▶ [Request]
Copy each line of the listing below exactly.

▶ [Dataset extract]
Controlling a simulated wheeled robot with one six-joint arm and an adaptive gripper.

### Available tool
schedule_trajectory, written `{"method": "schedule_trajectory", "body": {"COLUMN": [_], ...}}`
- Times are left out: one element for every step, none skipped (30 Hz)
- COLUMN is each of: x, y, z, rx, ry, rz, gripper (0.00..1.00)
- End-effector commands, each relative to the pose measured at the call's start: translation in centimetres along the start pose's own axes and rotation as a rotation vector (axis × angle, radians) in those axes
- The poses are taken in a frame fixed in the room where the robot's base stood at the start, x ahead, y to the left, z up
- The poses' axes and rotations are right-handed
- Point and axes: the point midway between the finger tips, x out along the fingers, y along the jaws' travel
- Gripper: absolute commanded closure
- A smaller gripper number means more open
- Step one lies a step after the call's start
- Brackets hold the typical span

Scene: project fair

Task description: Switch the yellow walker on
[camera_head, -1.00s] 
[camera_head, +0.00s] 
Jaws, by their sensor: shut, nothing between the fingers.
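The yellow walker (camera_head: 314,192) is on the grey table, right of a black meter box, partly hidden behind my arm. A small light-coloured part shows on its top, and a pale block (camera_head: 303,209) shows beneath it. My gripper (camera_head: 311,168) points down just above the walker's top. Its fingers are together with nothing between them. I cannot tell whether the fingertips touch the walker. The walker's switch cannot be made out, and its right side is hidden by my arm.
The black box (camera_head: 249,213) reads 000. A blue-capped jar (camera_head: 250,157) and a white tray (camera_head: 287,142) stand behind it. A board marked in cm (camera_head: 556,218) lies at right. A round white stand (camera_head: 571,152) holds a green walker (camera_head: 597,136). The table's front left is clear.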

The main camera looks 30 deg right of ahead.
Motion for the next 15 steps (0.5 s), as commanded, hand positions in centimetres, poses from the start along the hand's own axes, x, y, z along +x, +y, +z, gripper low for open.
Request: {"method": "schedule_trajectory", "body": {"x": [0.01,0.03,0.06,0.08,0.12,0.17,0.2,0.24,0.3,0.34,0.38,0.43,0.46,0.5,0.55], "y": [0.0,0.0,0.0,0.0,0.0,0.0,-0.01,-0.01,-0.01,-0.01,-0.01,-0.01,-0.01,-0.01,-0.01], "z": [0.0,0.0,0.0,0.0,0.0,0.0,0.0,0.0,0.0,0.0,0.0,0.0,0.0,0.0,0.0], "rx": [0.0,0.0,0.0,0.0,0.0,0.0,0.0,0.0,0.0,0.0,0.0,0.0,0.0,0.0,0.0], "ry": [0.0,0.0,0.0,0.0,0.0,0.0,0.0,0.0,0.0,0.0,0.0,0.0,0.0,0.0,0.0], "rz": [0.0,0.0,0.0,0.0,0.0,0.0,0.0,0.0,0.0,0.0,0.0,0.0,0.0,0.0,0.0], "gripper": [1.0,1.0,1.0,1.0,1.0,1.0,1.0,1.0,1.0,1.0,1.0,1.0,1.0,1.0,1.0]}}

▶ [Solution to this problem]
Controlling a simulated wheeled robot with one six-joint arm and an adaptive gripper.

### Available tool
schedule_trajectory, written `{"method": "schedule_trajectory", "body": {"COLUMN": [_], ...}}`
- Times are left out: one element for every step, none skipped (30 Hz)
- COLUMN is each of: x, y, z, rx, ry, rz, gripper (0.00..1.00)
- End-effector commands, each relative to the pose measured at the call's start: translation in centimetres along the start pose's own axes and rotation as a rotation vector (axis × angle, radians) in those axes
- The poses are taken in a frame fixed in the room where the robot's base stood at the start, x ahead, y to the left, z up
- The poses' axes and rotations are right-handed
- Point and axes: the point midway between the finger tips, x out along the fingers, y along the jaws' travel
- Gripper: absolute commanded closure
- A smaller gripper number means more open
- Step one lies a step after the call's start
- Brackets hold the typical span

Scene: project fair

Task description: Switch the yellow walker on
[camera_head, -1.00s] 
[camera_head, +0.00s] 
Jaws, by their sensor: shut, nothing between the fingers.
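The yellow walker (camera_head: 314,192) is on the grey table, right of a black meter box, partly hidden behind my arm. A small light-coloured part shows on its top, and a pale block (camera_head: 303,209) shows beneath it. My gripper (camera_head: 311,168) points down just above the walker's top. Its fingers are together with nothing between them. I cannot tell whether the fingertips touch the walker. The walker's switch cannot be made out, and its right side is hidden by my arm.
The black box (camera_head: 249,213) reads 000. A blue-capped jar (camera_head: 250,157) and a white tray (camera_head: 287,142) stand behind it. A board marked in cm (camera_head: 556,218) lies at right. A round white stand (camera_head: 571,152) holds a green walker (camera_head: 597,136). The table's front left is clear.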

The main camera looks 30 deg right of ahead.
Motion for the next 15 steps (0.5 s), as commanded, hand positions in centimetres, poses from the start along the hand's own axes, x, y, z along +x, +y, +z, gripper low for open.
Request: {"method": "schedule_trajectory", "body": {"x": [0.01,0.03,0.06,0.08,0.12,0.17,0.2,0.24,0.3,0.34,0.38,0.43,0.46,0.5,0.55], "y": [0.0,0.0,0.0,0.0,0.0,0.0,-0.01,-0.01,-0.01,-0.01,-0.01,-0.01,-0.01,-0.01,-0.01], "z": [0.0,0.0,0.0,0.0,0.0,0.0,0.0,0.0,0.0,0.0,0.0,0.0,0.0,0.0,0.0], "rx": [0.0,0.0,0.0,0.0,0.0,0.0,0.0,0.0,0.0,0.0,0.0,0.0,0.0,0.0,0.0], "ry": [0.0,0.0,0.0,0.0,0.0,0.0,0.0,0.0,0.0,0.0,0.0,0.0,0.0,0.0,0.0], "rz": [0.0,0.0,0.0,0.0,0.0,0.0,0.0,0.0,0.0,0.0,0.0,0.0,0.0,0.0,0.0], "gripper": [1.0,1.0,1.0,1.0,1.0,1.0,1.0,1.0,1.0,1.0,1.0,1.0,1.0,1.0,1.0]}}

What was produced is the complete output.